Много лет спустя Ган и Нейрат станут отцами-основателями Венского кружка, а значит, вскоре сделаются главными героями нашего повествования. Но пока что они были лишь юными, только что защитившимися учеными со слабостью к философии.
Венский университет в 1910 году
Ганс Ган был сыном венского надворного советника. Он учился в Вене, а после защиты диссертации несколько семестров провел в Германии, в Геттингене, который в то время был настоящей Меккой для математиков. Похожий послужной список был и у Филиппа Франка. Что касается Отто Нейрата, он был сыном венского профессора и почти все университетские годы провел в Берлине, где изучал экономику, социологию и историю. Это он следил, чтобы Urkreis не упускал из виду и общественные, и гуманитарные науки.

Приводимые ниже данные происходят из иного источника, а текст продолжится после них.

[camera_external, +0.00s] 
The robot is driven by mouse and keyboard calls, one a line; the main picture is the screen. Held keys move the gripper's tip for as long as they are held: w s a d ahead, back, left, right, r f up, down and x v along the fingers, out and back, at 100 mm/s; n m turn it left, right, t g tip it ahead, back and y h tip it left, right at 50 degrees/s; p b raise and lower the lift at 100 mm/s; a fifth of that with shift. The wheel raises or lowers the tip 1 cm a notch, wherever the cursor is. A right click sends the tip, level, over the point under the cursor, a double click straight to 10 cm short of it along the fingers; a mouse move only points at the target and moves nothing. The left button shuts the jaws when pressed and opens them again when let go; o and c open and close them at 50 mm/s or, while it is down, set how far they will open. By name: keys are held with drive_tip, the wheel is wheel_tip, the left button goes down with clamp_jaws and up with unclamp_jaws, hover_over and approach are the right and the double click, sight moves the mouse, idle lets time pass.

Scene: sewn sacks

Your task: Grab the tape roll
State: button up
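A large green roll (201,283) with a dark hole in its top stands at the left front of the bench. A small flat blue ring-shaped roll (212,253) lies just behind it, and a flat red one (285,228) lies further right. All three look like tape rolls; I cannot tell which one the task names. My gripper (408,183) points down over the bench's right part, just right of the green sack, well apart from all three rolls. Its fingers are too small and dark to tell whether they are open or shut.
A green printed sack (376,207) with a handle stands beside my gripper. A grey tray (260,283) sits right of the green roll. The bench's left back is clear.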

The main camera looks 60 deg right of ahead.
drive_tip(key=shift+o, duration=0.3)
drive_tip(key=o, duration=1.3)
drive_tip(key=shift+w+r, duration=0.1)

В Вене Нейрат и Ган ходили в одну школу. Отто всегда был дамским угодником и, естественно, обратил внимание на младшую сестру Гана Ольгу (1882–1937), умную и способную девушку, которая собиралась стать одной из первых студенток математического факультета в Вене. Эта привязанность оказалась не просто флиртом. Когда Ольга в возрасте всего двадцати одного года ослепла и погрузилась в глубокую депрессию, Отто поставил перед собой цель вытащить ее из этого мрака, организовал для нее частное обучение и в конце концов дал возможность получить докторскую степень по математике.

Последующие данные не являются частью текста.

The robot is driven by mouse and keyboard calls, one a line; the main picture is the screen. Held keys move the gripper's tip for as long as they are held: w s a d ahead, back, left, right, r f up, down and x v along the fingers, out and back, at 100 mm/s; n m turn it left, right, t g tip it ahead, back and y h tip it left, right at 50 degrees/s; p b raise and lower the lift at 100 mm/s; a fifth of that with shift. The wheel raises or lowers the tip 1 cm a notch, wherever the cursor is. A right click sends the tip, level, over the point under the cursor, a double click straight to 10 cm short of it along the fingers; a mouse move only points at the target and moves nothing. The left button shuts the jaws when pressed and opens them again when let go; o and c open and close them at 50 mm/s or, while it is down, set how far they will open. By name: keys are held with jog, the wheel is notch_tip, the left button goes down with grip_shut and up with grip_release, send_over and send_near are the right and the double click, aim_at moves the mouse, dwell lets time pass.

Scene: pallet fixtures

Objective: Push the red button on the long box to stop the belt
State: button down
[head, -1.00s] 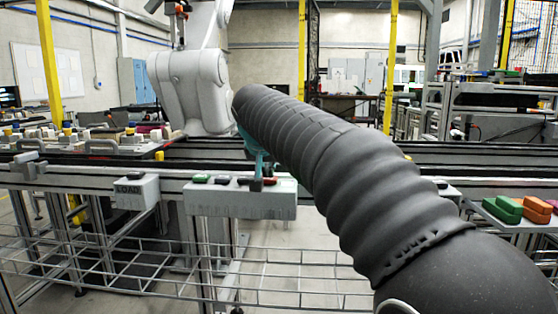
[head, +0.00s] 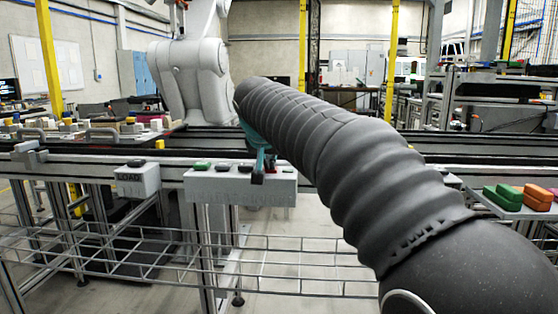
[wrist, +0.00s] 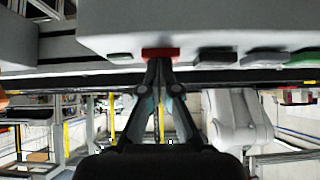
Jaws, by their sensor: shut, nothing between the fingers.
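The long grey box (head: 230,190) stands at the front edge of the belt, with a row of buttons on top. In the wrist view, which is upside down, the box (wrist: 240,22) fills the upper part.
A smaller box marked LOAD (head: 138,182) stands left of the long box. The dark belt (head: 200,143) runs behind, with loaded pallets at the left. A wire rack (head: 110,255) hangs below. Green and orange blocks (head: 510,196) lie at the right.

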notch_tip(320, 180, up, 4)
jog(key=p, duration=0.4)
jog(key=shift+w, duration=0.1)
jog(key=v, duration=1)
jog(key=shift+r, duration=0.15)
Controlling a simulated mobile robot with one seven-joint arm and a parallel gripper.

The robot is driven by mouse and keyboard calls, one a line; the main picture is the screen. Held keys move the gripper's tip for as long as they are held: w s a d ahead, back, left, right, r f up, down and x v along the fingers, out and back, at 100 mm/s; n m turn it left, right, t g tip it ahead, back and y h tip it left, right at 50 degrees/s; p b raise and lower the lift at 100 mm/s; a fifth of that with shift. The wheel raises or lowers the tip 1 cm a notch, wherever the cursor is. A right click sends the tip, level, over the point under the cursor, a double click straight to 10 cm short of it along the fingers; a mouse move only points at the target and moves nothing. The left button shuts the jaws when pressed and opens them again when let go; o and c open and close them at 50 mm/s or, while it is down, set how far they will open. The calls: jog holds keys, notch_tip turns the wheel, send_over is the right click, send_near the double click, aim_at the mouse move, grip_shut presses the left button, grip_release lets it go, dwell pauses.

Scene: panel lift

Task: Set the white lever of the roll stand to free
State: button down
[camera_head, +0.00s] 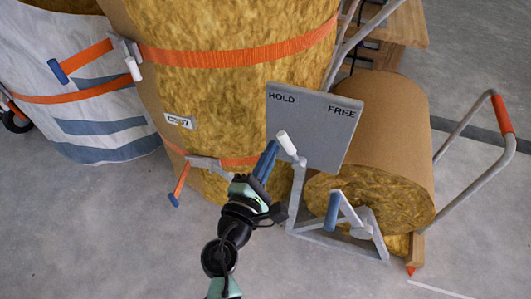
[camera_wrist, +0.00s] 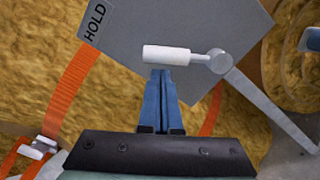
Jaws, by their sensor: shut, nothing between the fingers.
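The roll stand's grey plate (camera_head: 312,128) carries HOLD at its left and FREE at its right. The white lever (camera_head: 287,143) sits at the plate's lower left and leans up and left, toward the HOLD side. In the wrist view the white lever (camera_wrist: 167,53) points left from a grey round pivot; HOLD is on the plate (camera_wrist: 190,20) at the upper left, and FREE is out of view. My gripper (camera_head: 273,146) is shut and empty, its blue fingers just left of the lever. In the wrist view my gripper's tips (camera_wrist: 160,74) are right below the handle; I cannot tell if they touch.
A brown roll (camera_head: 385,135) lies behind the plate. A blue-handled crank (camera_head: 333,210) is on the stand's front. Tall insulation rolls with orange straps (camera_head: 240,52) stand at the left. A rail with an orange grip (camera_head: 502,115) is at the right. Floor in front is clear.

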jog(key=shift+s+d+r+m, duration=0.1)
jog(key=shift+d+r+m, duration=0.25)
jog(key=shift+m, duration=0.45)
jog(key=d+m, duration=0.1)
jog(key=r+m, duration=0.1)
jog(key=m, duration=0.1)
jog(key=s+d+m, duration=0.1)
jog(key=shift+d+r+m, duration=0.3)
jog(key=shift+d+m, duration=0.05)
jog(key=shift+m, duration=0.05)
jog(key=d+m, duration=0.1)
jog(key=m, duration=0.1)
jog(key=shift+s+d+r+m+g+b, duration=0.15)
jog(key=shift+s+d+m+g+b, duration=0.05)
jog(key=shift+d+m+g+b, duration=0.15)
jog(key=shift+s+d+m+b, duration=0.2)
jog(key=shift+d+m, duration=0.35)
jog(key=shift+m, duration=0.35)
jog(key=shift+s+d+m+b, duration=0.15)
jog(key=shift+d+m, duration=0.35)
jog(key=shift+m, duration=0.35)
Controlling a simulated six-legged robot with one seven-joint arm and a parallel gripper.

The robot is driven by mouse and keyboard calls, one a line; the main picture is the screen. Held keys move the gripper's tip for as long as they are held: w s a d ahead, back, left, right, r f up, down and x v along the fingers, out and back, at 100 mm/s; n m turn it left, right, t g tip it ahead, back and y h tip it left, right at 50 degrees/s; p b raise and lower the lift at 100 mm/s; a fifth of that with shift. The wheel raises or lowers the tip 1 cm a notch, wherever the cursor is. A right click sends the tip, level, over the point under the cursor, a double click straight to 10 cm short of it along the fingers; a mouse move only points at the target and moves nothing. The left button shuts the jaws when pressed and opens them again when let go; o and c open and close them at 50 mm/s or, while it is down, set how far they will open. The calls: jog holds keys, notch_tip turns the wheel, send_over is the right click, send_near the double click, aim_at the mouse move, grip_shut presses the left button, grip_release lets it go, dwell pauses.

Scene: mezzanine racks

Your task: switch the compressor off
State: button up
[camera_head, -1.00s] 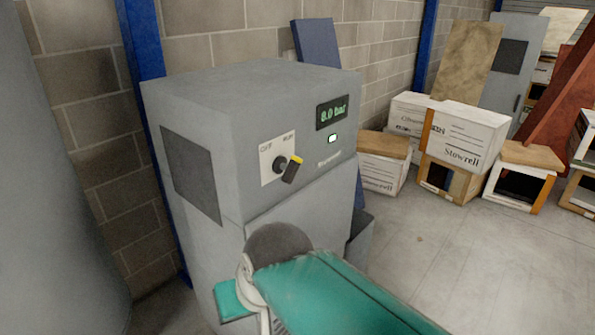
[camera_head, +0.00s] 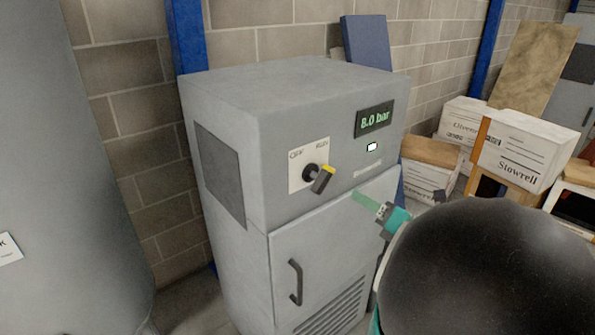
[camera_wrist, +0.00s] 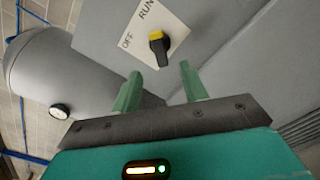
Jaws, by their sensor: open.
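The compressor (camera_head: 240,110) is a grey cabinet by the brick wall. Its front carries a white switch plate (camera_head: 296,176) marked OFF on the left and RUN on the right. A black rotary switch with a yellow-tipped handle (camera_head: 323,180) sits on it, the yellow end toward RUN. The display (camera_head: 375,119) reads 8.0 bar, with a lit indicator below it. In the wrist view the switch (camera_wrist: 159,48) is ahead of the fingers and apart from them. My gripper (camera_wrist: 160,80) is open and empty. In the head view, part of it shows right of the switch (camera_head: 366,200).
A large grey tank (camera_head: 60,170) stands left of the compressor. A door handle (camera_head: 295,282) and vent slats are low on the cabinet front. Cardboard boxes (camera_head: 520,152) and boards are stacked at the right. A blue post (camera_head: 187,40) rises behind.

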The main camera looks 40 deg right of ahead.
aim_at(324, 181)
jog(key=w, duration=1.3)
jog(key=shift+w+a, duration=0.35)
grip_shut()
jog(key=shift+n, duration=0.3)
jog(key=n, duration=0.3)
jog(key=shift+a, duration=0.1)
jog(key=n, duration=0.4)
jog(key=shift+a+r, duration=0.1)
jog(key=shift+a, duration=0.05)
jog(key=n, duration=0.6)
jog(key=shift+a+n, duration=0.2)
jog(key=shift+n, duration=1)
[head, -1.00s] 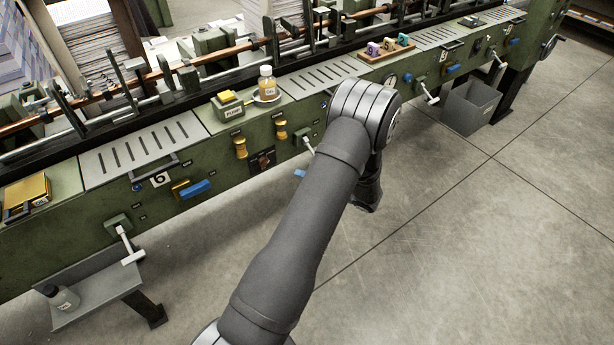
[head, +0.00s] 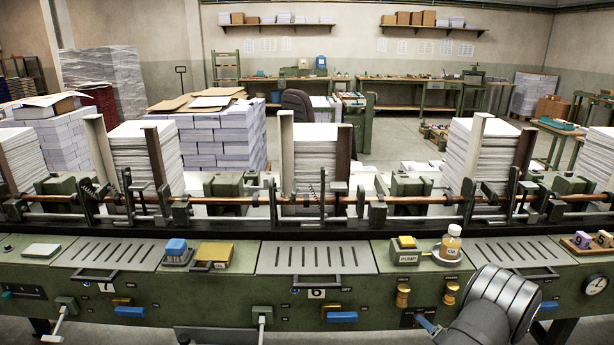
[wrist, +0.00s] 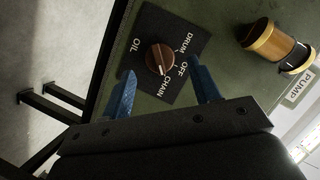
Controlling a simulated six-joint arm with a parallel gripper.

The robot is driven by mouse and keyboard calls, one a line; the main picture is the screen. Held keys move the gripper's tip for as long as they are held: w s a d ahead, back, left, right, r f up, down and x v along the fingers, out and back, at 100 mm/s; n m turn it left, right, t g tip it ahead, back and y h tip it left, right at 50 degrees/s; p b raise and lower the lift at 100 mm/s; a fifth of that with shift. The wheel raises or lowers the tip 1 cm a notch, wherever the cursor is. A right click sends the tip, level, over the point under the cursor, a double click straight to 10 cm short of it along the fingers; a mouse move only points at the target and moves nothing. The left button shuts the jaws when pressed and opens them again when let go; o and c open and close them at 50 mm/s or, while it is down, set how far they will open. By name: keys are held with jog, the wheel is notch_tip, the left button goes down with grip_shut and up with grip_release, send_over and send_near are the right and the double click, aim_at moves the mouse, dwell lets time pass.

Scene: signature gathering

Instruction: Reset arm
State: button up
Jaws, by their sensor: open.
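My gripper (wrist: 165,92) shows in the wrist view with two blue fingers spread apart and nothing between them. It faces a brown rotary knob (wrist: 160,58) on a black plate marked OIL, DRUM, OFF and CHAIN. The knob stands beyond the fingertips, and I see no contact. In the head view my arm (head: 490,310) reaches in at the lower right in front of the green machine.
Above are the yellow PUMP button (head: 407,242) and an oil bottle (head: 451,243) on a dish. Paper stacks (head: 478,155) stand behind the rail.

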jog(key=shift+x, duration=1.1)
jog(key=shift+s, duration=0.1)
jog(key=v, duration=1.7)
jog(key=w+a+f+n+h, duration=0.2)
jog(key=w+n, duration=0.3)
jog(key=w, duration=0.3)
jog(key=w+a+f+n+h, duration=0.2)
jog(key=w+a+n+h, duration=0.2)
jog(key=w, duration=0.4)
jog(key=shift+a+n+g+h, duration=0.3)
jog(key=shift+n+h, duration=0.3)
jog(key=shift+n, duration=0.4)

Об этом первом Венском кружке известно немного. Вероятно, в него входил также Рихард фон Мизес (1883–1953), который изучал машиностроение в Венском техническом университете, а затем проектировал гидротурбины. В дальнейшем фон Мизесу предстояло стать берлинским представителем Венской группы. Самоуверенность Рихарда граничила с наглостью. Один рецензент его диссертации ворчал: “Ваш трактат написан в стиле откровения, а по сути своей это самонадеянная эксплуатация читателя”[78].
Оставим в стороне вопрос самонадеянности: все молодые люди из Urkreis были полны решимости добиться больших успехов в своих областях. Вдобавок они разделяли живой интерес к выявлению подлинной основы всего научного знания, а поэтому жадно читали все, что могла предложить философия по этой теме.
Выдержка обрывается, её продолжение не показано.